Die Relevanz der verschiedenen biblischen Aussagen für den heute lebenden Christen ist natürlich unterschiedlich, auch wenn alle gleichermaßen von Gott stammen und deshalb ewig gültig sind. Anweisungen für den Bau und Betrieb der Stifts­hütte beispielsweise berühren ihn weniger, weil Christen nicht direkt mit den dort vorgeschriebenen Ritualen und Opfern zu tun haben. Aussagen zu den Aufgaben der Ältesten oder der optimalen Familienordnung – wie sie in den Briefen des Paulus stehen – sind hingegen nach wie vor von großer Relevanz, weil sie sich direkt an neutestamentliche Christen wenden.

Manche göttliche Anweisungen sind im entsprechenden Bibeltext selbst klar auf eine bestimmte Zeit bezogen (z.B. Gebote für die Wüstenwanderung Israels), andere Aussagen gelten für bestimmte Personengruppen (z.B. Priester, Frauen, Juden, Christen), wieder andere wenden sich an alle Menschen zu allen Zeiten (z.B. Ehe, Abgötterei). Zweifellos bleiben Jesu Worte absolut und ewig gültig auch dort, wo sie sich mit Umständen befassen, in denen der Christ im 21. Jahrhundert meist nicht lebt.

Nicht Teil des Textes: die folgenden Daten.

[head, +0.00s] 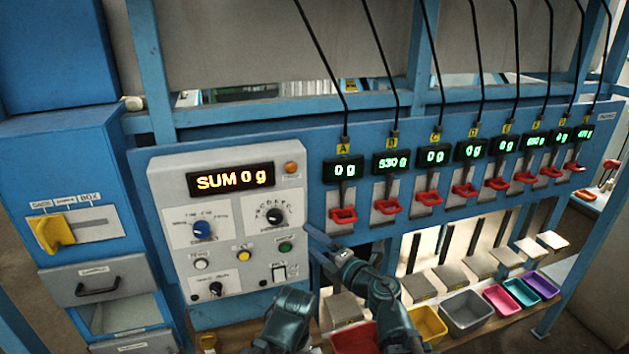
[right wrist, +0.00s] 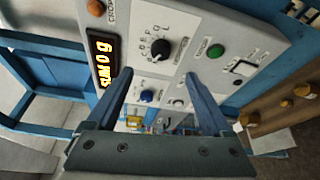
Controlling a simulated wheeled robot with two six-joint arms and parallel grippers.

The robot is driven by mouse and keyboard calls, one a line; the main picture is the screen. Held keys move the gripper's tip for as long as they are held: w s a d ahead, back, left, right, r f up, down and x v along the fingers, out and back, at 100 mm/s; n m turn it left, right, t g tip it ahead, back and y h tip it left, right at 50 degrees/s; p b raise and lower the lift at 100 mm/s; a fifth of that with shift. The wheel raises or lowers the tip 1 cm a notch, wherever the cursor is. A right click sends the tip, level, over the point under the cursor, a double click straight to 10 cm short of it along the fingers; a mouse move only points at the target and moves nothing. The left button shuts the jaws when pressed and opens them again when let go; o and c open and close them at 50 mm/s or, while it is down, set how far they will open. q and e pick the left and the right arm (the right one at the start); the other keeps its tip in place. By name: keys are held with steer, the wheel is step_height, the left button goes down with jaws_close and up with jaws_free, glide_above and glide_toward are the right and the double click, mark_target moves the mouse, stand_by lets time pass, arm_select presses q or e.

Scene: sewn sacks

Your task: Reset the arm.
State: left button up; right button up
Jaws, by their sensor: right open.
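My right gripper (head: 314,243) is in front of the lower right edge of the grey control panel (head: 232,160) in the head view. Its two blue fingers point toward the panel. In the right wrist view the gripper (right wrist: 156,78) is open, with nothing between its fingers. The panel's dark knob (right wrist: 160,50), green button (right wrist: 215,51) and blue knob (right wrist: 146,96) show beyond the fingertips. I cannot tell whether the fingers touch the panel. My left gripper does not show.
The orange display (head: 231,180) reads SUM 0 g. Several red levers (head: 343,215) hang under green displays to the right. Below them are coloured bins, such as a yellow one (head: 427,324) and a grey one (head: 466,313). A blue cabinet with a yellow handle (head: 53,233) stands left.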

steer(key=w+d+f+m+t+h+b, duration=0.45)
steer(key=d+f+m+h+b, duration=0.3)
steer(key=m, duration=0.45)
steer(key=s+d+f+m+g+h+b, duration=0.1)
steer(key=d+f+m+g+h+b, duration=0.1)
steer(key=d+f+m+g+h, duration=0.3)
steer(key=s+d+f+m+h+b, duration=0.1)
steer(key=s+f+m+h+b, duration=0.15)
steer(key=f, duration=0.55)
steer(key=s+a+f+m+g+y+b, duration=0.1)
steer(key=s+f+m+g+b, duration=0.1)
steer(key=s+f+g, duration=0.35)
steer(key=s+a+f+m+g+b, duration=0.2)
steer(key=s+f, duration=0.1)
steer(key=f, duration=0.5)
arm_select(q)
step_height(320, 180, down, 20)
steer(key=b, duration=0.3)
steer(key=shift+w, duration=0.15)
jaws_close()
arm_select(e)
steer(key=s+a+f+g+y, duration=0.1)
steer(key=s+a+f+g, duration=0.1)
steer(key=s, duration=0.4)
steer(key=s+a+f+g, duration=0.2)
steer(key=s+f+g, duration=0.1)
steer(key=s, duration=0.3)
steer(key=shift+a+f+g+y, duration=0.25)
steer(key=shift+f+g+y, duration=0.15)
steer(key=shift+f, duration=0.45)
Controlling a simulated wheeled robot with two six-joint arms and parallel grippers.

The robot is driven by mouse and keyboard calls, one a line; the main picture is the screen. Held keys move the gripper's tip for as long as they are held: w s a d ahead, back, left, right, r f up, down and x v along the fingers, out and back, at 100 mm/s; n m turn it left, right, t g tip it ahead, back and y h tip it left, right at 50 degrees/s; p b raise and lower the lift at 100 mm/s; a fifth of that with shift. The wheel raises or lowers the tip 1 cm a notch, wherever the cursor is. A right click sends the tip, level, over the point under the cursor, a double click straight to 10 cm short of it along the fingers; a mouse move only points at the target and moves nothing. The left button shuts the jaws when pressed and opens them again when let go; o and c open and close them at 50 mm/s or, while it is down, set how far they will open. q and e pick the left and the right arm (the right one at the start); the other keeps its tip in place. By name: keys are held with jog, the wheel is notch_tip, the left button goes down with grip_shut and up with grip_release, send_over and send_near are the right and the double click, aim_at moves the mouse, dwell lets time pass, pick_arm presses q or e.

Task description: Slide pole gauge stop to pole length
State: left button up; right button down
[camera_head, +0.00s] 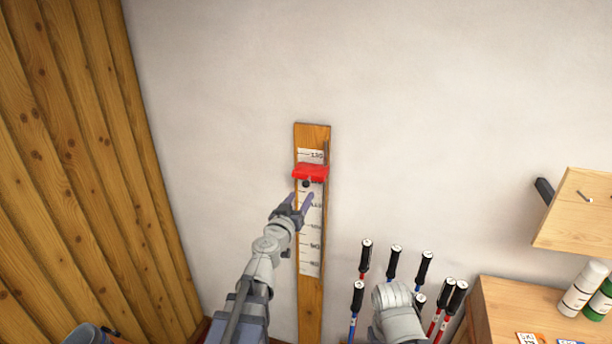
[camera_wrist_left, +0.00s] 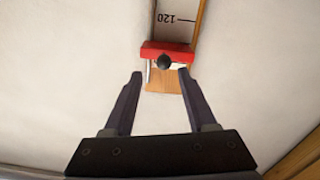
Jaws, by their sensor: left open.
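The pole gauge (camera_head: 311,297) is an upright wooden board on the wall with a white number scale. Its red stop (camera_head: 311,172) sits high on the board, just below the 130 label, with a dark round knob (camera_head: 306,184) on its front. My left gripper (camera_head: 299,200) is open just below the stop and in front of the board. In the left wrist view, the red stop (camera_wrist_left: 178,49) and knob (camera_wrist_left: 163,61) appear ahead of the open, empty fingers (camera_wrist_left: 160,80), roughly centred between them. A 120 label shows beside the stop there.
Several ski poles (camera_head: 395,262) with black grips stand right of the gauge, behind my right arm. A wooden bench (camera_head: 500,315) with bottles (camera_head: 583,290) and cards is at lower right. A wooden panel (camera_head: 575,212) hangs above it. Plank wall (camera_head: 80,170) at left.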

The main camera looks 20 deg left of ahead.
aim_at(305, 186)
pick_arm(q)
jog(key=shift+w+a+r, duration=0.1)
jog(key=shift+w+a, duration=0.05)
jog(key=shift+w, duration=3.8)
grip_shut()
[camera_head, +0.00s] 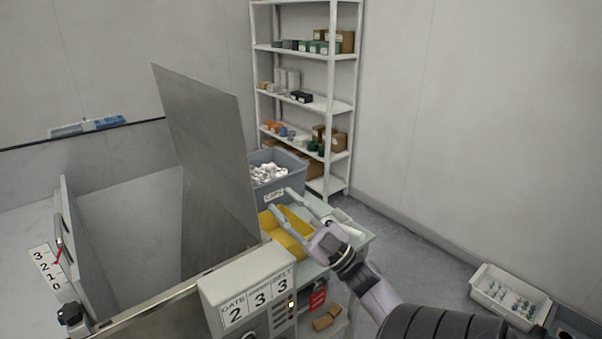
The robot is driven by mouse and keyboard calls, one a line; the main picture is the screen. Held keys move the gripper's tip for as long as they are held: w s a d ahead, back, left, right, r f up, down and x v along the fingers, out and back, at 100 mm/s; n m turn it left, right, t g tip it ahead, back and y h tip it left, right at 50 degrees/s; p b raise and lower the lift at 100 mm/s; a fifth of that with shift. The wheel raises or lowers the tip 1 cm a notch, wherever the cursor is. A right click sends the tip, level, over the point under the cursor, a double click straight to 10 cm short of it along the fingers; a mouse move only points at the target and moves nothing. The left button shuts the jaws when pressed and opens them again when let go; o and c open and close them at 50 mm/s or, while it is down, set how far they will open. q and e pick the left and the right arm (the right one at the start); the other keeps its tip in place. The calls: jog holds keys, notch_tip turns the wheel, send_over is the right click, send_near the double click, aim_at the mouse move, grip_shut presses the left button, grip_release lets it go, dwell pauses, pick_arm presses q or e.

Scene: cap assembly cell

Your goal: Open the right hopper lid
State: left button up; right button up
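A large flat grey metal panel, which looks like the hopper lid (205,140), stands steeply raised at the right side of the open hopper (130,225). The pale inside walls of the hopper show to the left of the panel. My right gripper (281,200) is to the right of the panel, above a yellow bin and in front of the grey crate. Its two fingers are spread, with nothing seen between them. I see no contact between the fingers and the panel. My left gripper is not in view.
A grey crate of white caps (296,162) and a yellow bin (272,232) stand on a small table (357,237). A control box (228,288) labelled gate and belt is in front. A shelf (335,106) stands behind; a white bin (483,292) lies right.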

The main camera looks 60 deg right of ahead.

In keinem Fall ist es erlaubt, die klaren Aussagen, die Paulus durch die Inspiration Gottes für die christliche Gemeinde geschrieben hat, mit fehlenden Worten von Jesus aufheben oder uminterpretieren zu wollen. Das oft zu höherende Argument „Dazu hat Jesus nichts gesagt, dann ist es auch nicht wichtig“ ist dann falsch, wenn Paulus oder Petrus oder Jakobus dazu eine Weisung weitergeben, weil sie von Jesus kommt.


  1. Vgl. z.B. Shane Claiborne / Tony Campolo: Die Jesus Revolution. Was passiert, wenn wir ihn beim Wort nehmen, Gerth Medien GmbH, Asslar / Random House GmbH, München 2014, S. 17ff. 

  2. Vgl. z.B. Marlene Crüsemann: Unrettbar frauenfeindlich: Der Kampf um das Wort von Frauen in 1 Kor 14, (33b) 34-35 im Spiegel antijudaistischer Elemente der Auslegung, in: Luise Schottroff / Marie Theres Wacker (Hg.), Von der Wurzel getragen. Christlich-feministische Exegese in Auseinandersetzung mit Antijudaismus, Biblical Interpretation Series 17, Leiden 1996, 199-223; = Gott ist Beziehung, Gütersloh 2014 (Nr. 90), 144-162.